Local communities used to have a sturdy sense of independence that prompted resentment at interfering with their sovereignty, if officials from Washington attempted to enforce laws of only a local import, like a case against a man for possession of liquor, which is in most places covered by a state law. But so far as prohibition is concerned, and largely because of the patronage of the bootleggers by so-called good and honest people, that sturdy sentiment of responsibility is suffering a temporary decadence. One of the most vital things social workers can do is not to lay so much importance upon the enforcement of law by federal officials, but to bring home to local communities that on their part is the big responsibility for the preservation of law and order. This should be felt in election and appointment of every local official from mayor and chief of police to county judge.
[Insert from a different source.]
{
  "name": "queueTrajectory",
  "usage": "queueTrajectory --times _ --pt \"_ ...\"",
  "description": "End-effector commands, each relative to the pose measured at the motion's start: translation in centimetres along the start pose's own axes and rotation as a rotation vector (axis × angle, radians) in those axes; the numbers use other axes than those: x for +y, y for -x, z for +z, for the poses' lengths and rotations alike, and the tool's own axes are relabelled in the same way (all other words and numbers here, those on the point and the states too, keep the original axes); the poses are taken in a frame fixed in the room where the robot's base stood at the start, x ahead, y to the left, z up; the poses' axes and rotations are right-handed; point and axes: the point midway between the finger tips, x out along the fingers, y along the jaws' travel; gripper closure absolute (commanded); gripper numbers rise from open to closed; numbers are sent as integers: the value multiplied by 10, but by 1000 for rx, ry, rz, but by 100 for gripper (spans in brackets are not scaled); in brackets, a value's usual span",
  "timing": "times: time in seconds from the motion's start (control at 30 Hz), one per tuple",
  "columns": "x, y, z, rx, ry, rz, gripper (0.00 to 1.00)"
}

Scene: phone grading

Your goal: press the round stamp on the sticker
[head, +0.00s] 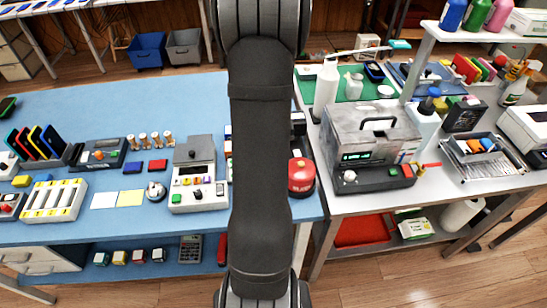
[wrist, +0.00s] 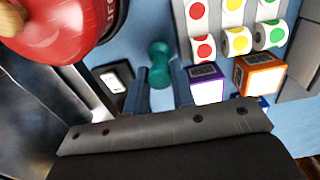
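My gripper (wrist: 160,77) shows in the wrist view, its two grey-blue fingers on either side of a green round stamp (wrist: 160,50). The green fills the gap between the fingers, so the gripper looks shut on it. The stamp has a narrow waist and a rounded far end. Left of the fingers lies a dark device like a phone (wrist: 127,72) with a white label, perhaps the sticker (wrist: 112,82). It is apart from the stamp. In the head view my arm hides the gripper, stamp and device.
A large red round object (wrist: 60,28) stands close at the upper left; it also shows in the head view (head: 301,176). Right of the fingers stand a purple box (wrist: 206,84) and an orange box (wrist: 259,74), below rolls of coloured dots (wrist: 237,41).

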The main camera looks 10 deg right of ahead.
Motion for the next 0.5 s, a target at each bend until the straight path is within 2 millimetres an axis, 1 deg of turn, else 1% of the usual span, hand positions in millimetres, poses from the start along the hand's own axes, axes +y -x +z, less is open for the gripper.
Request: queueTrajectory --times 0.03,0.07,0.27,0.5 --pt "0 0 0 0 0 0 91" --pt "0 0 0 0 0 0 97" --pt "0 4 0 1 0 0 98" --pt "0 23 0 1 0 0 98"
Here in this audience are represented leaders in welfare work. You have it in your power to revive this interest. Not till local communities have a sense of shame, blush, and feel a guilty civic conscience if conditions of law violations are uncovered in their midst, will the United States be rated where our pride should put her among the nations of the world in the business of suppressing crime. We pride ourselves upon being the land of opportunity and yet it is rather a paradox that statistics convict us of being also the land of opportunity for crime! Our citizenship in the United States is dual-state and United States. Our responsibilities are dual as well.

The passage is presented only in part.